From: "osumi(dot)takamichi(at)fujitsu(dot)com" <osumi(dot)takamichi(at)fujitsu(dot)com>
To: 'Dilip Kumar' <dilipbalaut(at)gmail(dot)com>
Cc: Greg Nancarrow <gregn4422(at)gmail(dot)com>, Masahiko Sawada <sawada(dot)mshk(at)gmail(dot)com>, Amit Kapila <amit(dot)kapila16(at)gmail(dot)com>, "houzj(dot)fnst(at)fujitsu(dot)com" <houzj(dot)fnst(at)fujitsu(dot)com>, "pgsql-hackers(at)lists(dot)postgresql(dot)org" <pgsql-hackers(at)lists(dot)postgresql(dot)org>
Subject: RE: Failed transaction statistics to measure the logical replication progress
Date: 2021-11-10 09:12:34
Message-ID: OSZPR01MB83698EDBABF6533576F2FF38ED939@OSZPR01MB8369.jpnprd01.prod.outlook.com
Views: Raw Message | Whole Thread | Download mbox | Resend email
Thread:
Lists: pgsql-hackers

On Wednesday, November 10, 2021 3:43 PM Dilip Kumar <dilipbalaut(at)gmail(dot)com> wrote:
> On Tue, Nov 9, 2021 at 5:05 PM osumi(dot)takamichi(at)fujitsu(dot)com
> <osumi(dot)takamichi(at)fujitsu(dot)com> wrote:
> > On Tuesday, November 9, 2021 12:08 PM Greg Nancarrow
> <gregn4422(at)gmail(dot)com> wrote:
> > > On Fri, Nov 5, 2021 at 7:11 PM osumi(dot)takamichi(at)fujitsu(dot)com
> > > <osumi(dot)takamichi(at)fujitsu(dot)com> wrote:
> > > >
> > >
> > > I did a quick scan through the latest v8 patch and noticed the following
> things:
> > I appreciate your review !
> I have reviewed some part of the patch and I have a few comments
I really appreciate your attention and review.

> 1.
> + <row>
> + <entry role="catalog_table_entry"><para role="column_definition">
> + <structfield>error_count</structfield> <type>bigint</type>
> + </para>
> + <para>
> + Number of transactions that failed to be applied by the table
> + sync worker or main apply worker in this subscription.
> + </para></entry>
> + </row>
>
> The error_count, should be number of transaction failed to applied? or it should
> be number of error?
I thought those were same and currently it gets incremented when an error of apply occurs.
Then, it equals to the number of total error.

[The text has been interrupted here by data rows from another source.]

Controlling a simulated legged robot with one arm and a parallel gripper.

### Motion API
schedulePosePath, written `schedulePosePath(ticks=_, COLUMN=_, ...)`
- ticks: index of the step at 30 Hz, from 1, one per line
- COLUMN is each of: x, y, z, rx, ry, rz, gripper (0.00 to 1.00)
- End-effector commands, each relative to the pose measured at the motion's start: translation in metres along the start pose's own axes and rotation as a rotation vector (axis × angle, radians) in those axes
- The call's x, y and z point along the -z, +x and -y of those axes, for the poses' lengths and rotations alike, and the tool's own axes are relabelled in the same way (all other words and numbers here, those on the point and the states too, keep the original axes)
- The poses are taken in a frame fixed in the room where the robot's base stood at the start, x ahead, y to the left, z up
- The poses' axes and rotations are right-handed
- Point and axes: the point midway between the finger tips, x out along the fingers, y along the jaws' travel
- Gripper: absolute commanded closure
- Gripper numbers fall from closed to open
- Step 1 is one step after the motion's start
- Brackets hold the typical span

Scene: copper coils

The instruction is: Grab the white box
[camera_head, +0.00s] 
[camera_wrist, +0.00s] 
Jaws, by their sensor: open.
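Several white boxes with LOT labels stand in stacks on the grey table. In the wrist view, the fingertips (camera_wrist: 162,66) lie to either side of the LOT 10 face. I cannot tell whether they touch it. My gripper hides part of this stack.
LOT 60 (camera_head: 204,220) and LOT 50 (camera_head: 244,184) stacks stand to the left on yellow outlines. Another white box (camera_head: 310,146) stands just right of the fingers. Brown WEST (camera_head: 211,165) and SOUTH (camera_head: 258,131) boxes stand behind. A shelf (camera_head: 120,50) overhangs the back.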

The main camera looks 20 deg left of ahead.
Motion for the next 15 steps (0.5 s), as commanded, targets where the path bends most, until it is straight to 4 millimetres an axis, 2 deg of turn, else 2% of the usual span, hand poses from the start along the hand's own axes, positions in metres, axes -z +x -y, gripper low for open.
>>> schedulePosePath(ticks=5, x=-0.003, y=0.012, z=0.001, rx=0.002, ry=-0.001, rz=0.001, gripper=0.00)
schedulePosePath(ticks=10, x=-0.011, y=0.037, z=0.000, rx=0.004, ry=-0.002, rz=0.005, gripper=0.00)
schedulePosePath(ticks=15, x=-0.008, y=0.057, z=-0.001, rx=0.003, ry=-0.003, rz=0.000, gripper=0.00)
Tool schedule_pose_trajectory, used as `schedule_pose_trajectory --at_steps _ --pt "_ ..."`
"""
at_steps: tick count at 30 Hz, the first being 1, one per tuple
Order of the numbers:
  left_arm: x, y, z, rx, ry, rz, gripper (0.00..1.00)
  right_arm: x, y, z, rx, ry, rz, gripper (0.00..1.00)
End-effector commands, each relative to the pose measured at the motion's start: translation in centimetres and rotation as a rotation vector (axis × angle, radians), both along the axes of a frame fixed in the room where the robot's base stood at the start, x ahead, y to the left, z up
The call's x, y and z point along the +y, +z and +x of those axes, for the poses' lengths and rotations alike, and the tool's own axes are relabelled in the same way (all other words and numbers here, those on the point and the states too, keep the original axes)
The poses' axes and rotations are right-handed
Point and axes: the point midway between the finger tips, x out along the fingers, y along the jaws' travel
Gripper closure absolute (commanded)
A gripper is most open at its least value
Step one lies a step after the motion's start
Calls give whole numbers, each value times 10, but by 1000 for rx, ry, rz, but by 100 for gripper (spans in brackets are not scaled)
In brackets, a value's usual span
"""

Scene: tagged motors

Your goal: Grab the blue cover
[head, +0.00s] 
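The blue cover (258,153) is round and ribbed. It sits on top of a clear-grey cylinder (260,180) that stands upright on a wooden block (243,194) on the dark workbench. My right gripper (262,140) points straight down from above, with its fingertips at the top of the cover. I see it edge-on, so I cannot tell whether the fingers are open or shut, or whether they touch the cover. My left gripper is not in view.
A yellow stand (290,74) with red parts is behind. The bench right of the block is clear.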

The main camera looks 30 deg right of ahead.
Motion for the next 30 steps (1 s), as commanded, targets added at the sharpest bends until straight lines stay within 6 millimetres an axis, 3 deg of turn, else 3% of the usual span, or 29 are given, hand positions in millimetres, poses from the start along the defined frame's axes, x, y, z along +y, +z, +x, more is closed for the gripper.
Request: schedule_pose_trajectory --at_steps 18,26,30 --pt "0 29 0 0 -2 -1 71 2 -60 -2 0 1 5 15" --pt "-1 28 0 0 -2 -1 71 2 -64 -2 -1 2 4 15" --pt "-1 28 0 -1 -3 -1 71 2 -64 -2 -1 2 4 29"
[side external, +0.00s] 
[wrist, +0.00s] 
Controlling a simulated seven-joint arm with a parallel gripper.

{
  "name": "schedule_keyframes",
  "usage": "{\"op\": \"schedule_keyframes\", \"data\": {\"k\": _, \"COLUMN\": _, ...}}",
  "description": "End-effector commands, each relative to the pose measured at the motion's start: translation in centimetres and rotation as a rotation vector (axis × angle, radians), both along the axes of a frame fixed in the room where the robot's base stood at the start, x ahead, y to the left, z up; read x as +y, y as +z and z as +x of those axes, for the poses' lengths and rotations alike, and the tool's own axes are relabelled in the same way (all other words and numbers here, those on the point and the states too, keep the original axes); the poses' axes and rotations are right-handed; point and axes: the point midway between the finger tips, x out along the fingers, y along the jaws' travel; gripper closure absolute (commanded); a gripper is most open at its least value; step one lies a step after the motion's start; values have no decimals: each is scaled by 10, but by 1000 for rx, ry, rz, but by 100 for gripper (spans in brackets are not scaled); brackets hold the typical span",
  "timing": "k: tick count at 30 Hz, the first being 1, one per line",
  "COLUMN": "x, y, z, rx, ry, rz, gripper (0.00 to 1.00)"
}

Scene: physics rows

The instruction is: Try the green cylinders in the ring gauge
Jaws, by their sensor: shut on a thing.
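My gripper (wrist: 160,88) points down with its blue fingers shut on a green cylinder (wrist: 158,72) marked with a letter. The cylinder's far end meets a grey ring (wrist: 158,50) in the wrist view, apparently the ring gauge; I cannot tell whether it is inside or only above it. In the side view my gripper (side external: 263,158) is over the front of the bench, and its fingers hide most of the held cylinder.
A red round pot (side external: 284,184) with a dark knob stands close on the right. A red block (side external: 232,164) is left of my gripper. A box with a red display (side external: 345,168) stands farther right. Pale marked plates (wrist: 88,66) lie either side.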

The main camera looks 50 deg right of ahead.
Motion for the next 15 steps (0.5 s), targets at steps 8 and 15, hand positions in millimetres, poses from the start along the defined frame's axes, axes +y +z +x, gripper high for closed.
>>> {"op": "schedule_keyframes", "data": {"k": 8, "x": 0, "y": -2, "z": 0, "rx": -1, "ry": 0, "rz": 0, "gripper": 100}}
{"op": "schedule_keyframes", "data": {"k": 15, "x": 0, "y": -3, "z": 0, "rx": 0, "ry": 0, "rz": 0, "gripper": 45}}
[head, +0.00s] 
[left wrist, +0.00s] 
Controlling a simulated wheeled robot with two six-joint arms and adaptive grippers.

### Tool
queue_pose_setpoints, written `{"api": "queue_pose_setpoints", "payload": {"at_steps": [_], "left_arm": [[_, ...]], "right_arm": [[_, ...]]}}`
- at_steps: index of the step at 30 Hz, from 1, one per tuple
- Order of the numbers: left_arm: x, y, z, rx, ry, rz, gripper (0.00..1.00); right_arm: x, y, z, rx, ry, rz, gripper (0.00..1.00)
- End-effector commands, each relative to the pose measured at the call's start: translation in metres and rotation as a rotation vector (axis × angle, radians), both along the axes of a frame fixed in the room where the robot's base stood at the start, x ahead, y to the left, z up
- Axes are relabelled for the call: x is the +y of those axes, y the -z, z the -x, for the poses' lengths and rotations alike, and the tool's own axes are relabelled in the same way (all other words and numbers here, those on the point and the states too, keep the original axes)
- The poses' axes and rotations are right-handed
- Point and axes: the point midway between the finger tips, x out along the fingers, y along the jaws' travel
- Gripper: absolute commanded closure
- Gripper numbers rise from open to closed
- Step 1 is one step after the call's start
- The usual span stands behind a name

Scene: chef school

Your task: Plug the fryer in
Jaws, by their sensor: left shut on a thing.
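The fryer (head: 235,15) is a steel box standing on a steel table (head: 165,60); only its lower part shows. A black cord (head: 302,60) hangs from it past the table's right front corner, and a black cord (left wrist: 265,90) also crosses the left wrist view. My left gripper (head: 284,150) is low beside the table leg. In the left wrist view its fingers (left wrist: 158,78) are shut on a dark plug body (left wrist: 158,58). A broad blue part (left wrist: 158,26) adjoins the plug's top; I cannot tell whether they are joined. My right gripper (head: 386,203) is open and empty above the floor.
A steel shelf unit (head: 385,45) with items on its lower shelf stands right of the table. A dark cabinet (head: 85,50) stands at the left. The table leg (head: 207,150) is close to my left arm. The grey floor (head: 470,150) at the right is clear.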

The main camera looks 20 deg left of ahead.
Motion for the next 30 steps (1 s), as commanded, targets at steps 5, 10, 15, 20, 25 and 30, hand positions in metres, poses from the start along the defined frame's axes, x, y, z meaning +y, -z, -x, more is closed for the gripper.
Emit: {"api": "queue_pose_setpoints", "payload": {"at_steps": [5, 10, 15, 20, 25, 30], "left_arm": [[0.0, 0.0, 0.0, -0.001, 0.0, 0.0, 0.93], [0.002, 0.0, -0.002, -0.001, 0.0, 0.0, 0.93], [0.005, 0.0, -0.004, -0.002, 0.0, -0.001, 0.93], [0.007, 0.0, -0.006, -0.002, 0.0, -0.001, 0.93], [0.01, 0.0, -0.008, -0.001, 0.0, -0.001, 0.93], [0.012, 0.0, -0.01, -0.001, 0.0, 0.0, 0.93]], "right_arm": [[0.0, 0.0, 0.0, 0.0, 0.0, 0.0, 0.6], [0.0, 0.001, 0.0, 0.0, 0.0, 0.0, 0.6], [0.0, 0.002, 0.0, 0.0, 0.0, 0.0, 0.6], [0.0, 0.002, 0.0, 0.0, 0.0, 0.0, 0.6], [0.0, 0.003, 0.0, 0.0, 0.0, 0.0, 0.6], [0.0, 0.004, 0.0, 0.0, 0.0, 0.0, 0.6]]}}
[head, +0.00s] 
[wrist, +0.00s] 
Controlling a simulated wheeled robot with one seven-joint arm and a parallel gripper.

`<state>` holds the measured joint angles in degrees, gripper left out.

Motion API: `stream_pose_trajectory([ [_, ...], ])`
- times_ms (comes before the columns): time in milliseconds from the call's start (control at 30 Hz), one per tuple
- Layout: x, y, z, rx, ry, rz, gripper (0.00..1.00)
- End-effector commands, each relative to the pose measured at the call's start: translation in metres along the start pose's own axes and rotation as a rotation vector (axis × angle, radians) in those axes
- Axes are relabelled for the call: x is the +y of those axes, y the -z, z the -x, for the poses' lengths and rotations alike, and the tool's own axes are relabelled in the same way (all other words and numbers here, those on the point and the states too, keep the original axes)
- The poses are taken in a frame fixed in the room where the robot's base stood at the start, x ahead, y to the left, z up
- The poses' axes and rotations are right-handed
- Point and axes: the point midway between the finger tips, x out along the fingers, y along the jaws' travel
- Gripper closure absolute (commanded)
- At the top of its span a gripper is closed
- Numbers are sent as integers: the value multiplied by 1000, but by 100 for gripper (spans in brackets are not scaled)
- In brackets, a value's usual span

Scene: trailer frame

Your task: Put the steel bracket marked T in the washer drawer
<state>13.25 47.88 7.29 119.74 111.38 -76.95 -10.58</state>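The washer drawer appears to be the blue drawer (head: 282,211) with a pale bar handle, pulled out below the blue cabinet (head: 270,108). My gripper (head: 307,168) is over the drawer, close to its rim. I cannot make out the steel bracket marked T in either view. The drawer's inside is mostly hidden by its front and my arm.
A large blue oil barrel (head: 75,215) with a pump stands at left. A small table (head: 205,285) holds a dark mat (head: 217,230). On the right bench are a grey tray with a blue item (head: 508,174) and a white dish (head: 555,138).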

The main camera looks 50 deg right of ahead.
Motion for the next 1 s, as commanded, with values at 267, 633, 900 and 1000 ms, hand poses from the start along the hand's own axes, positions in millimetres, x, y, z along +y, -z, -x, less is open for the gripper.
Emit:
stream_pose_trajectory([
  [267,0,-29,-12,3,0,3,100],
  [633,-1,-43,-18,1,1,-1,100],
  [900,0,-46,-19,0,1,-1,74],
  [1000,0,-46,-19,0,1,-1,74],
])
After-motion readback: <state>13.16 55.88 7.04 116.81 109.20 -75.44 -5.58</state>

May I have the case when we
get different values between those two ? I can be missing something.

> 2.
> + <row>
> + <entry role="catalog_table_entry"><para role="column_definition">
> + <structfield>error_bytes</structfield> <type>bigint</type>
> + </para>
>
> How different is error_bytes from the abort_bytes?
By the error_bytes, you can see the consumed resources that
were acquired during apply but the applying processing stopped by some error.
On the other hand, abort_bytes displays bytes used for ROLLBACK PREPARED
and stream_abort processing. That's what I intended.

> 3.
> + {
> + size += *extra_data->stream_write_len;
> + add_apply_error_context_xact_size(size);
> + return;
> + }
>
> From apply_handle_insert(), we are calling update_apply_change_size(), and
> inside this function we are dereferencing *extra_data->stream_write_len.
> Basically, stream_write_len is in integer pointer and the caller hasn't allocated
> memory for that and inside update_apply_change_size, we are directly
> dereferencing the pointer, how this can be correct.
I'm so sorry to make you confused.

I'll just delete the top part that handles streaming
bytes calculation in the update_apply_change_size().
It's because now that there is a specific structure to recognize each streaming xid
and save transaction size there, which makes the top part in question useless.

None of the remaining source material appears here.